Despite the vast unexplored potential of Mexico’s metal and mineral deposits, foreign investment in the sector has long been dominated by two countries. Of the 267 foreign mining enterprises registered on the Mexican Geological Survey (SGM), 173 are from Canada and 44 are from the US. While bilateral relations with the former go from strength to strength, the isolationist rhetoric coming from the latter’s President Elect is tempting Mexican policy-makers to look elsewhere in the search for foreign investment. And it seems they have identified China as their number one target.

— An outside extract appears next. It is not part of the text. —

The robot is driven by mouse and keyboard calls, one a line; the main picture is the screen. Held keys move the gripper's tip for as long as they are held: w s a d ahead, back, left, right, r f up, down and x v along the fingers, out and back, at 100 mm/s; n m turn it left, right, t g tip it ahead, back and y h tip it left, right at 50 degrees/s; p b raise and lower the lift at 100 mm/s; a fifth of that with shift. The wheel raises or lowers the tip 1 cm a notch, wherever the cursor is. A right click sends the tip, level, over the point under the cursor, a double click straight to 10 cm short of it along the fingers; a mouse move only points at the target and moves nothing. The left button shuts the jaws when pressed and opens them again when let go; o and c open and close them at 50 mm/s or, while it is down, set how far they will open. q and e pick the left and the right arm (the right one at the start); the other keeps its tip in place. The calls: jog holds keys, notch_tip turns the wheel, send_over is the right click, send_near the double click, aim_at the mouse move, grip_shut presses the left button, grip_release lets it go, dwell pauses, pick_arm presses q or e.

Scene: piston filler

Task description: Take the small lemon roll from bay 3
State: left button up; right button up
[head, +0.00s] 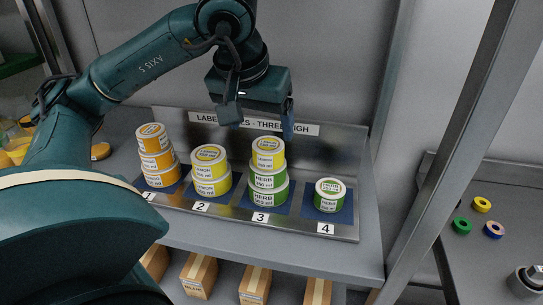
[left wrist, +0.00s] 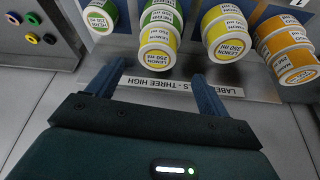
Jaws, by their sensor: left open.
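The small lemon roll (head: 268,153) is yellow with a white label and lies on top of the green herb rolls (head: 267,187) in bay 3. In the left wrist view the lemon roll (left wrist: 157,52) shows just beyond the fingertips, between their lines. My left gripper (head: 260,120) is open and empty, above and behind the bay 3 stack, fingers pointing down. In the left wrist view my left gripper (left wrist: 157,80) has its fingers spread, apart from the roll. My right gripper is not in view.
Bay 1 holds a stack of orange rolls (head: 157,160), bay 2 yellow lemon rolls (head: 210,178), bay 4 a single herb roll (head: 329,195). A sign plate (head: 305,128) stands behind. A metal post (head: 445,150) rises at right. Small coloured rings (head: 462,226) lie on the right-hand surface.

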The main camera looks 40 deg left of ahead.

“We are putting massive efforts into diversifying our sources of foreign investment, and China represents a huge window of opportunity for us,” Mario Alfonso Cantú, General Coordinator of Mining at the Ministry of Economy, told Mexico Mining Review in June 2016. “We have already visited the country on numerous occasions to hold talks with two multi billion-dollar private equity funds that see Mexico as a bright star in their Latin America portfolio.”
With 13 companies registered on SGM, China is already the third most active foreign player in the Mexican mining sector. Mexico’s President Peña Nieto has travelled to Beijing on at least five occassions to meet his Chinese counterpart Xi Jinping, each time accompanied by specially chosen representatives of the private sector. The goal is showcase the best of Mexico’s mining projects to interested parties from the Chinese investment community.
But the focus on China is explained not simply by the wealth of cash-rich investors in the country. The Mexican federal government has added incentive to draw Chinese eyes in particular onto its mineral deposits.
“Mexico has a massive trade deficit with China,” said Cantú. “Part of the strategy to reduce it is by creating deals with the country and encouraging them to capitalize on the opportunities to be found within our local mining industry.”
The first Chinese company to dip its feet in into Mexico’s mining pond was the Jinchuan Group, which acquired Tyler Resources and its Bahuerachi copper-zinc project in 2008. Located in the northern state of Chihuahua, Bahuerachi is a 12,000 hectare concession, and Jinchuan plans to invest a total of US$4 billion to develop the project in the coming years. The Tianjin Binhai Harbor Port company has also purchased three concessions in Colima, while there is also Chinese mining activity in parts of Baja California.
However, acquiring a concession in Mexico is not as simple as it may sound. A potential investor must successfully navigate a complex web of environmental, tax and financial regulation while also appeasing local communities whose demands differ from state to state. To make life easier for foreign investors, the federal government relies on The Government Trust for Mining Developent (FIFOMI) to promote the sector financially while SGM helps out on the technical front. The Ministry of Economy is currently setting up a taskforce in a bid to streamline the process of permit approvals the clarify the requirements for purchasing and renting mining concessions.
“The taskforce should be fully operational before the end of 2017,” said Cantú. “The ministry has made a strong effort to clarify the legal requirements that all concession acquistions and rentals must comply with, as it is a frequent stumbling block for foreign institutions in Mexico.”
Given the considerable language and cultural barriers, Chinese investors may require more guidance than most. However with uncertainty surrounding the future of US-Mexico bilateral relations, there may never have been a more apt moment for Mexico to start polishing its minerals and putting them on display in Chinese showrooms.